◆ Job
Repeat every line from the line containing "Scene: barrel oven" to the end of the data, exactly. Leave the pictures out.
··· Supplied material ···
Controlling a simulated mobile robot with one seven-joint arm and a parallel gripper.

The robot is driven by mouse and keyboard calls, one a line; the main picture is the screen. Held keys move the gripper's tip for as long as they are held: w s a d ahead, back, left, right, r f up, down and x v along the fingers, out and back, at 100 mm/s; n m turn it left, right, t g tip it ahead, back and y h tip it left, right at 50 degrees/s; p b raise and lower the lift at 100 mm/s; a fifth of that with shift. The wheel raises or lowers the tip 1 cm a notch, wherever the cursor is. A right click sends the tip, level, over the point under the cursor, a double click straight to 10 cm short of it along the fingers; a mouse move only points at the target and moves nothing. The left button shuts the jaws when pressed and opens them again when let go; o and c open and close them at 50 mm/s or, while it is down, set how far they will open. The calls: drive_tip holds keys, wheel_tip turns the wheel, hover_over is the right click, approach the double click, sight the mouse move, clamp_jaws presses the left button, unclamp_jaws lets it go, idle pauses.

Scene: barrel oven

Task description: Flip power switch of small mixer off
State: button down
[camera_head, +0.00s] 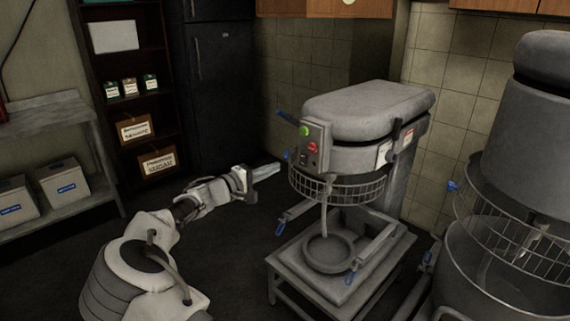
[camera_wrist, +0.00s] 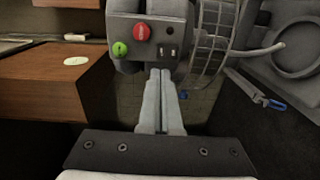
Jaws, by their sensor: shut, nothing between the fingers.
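The small mixer (camera_head: 365,105) stands on a low table right of centre in the head view. Its grey control box (camera_head: 316,137) carries a green button (camera_head: 304,131) and a red button (camera_head: 313,148), also seen in the wrist view as green (camera_wrist: 120,49) and red (camera_wrist: 141,32). Small dark switch-like parts (camera_wrist: 168,51) sit beside the red button in the wrist view; their position is too small to tell. My gripper (camera_head: 278,168) is shut and empty, left of the control box. In the wrist view its fingertips (camera_wrist: 160,73) point at the box's edge near these parts.
A wire bowl guard (camera_head: 340,186) hangs under the mixer head. A larger mixer (camera_head: 526,140) stands at the right. A dark fridge (camera_head: 217,85) and shelf (camera_head: 118,50) are behind. The floor left of the mixer is clear.

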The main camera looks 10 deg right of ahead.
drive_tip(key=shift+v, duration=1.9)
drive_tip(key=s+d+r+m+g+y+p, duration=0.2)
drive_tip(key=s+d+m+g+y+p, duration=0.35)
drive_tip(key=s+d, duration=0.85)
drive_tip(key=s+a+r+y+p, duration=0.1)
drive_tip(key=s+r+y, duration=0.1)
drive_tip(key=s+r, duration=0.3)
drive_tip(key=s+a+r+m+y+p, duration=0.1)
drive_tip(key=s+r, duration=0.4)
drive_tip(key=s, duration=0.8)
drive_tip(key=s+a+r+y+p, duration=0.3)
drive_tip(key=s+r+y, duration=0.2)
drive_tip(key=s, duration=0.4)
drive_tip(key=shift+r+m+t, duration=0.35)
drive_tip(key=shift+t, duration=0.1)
···
◆ Answer to this task
Scene: barrel oven

Task description: Flip power switch of small mixer off
State: button down
[camera_head, +0.00s] 
[camera_wrist, +0.00s] 
Jaws, by their sensor: shut, nothing between the fingers.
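The small mixer (camera_head: 365,105) stands on a low table right of centre in the head view. Its grey control box (camera_head: 316,137) carries a green button (camera_head: 304,131) and a red button (camera_head: 313,148), also seen in the wrist view as green (camera_wrist: 120,49) and red (camera_wrist: 141,32). Small dark switch-like parts (camera_wrist: 168,51) sit beside the red button in the wrist view; their position is too small to tell. My gripper (camera_head: 278,168) is shut and empty, left of the control box. In the wrist view its fingertips (camera_wrist: 160,73) point at the box's edge near these parts.
A wire bowl guard (camera_head: 340,186) hangs under the mixer head. A larger mixer (camera_head: 526,140) stands at the right. A dark fridge (camera_head: 217,85) and shelf (camera_head: 118,50) are behind. The floor left of the mixer is clear.

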The main camera looks 10 deg right of ahead.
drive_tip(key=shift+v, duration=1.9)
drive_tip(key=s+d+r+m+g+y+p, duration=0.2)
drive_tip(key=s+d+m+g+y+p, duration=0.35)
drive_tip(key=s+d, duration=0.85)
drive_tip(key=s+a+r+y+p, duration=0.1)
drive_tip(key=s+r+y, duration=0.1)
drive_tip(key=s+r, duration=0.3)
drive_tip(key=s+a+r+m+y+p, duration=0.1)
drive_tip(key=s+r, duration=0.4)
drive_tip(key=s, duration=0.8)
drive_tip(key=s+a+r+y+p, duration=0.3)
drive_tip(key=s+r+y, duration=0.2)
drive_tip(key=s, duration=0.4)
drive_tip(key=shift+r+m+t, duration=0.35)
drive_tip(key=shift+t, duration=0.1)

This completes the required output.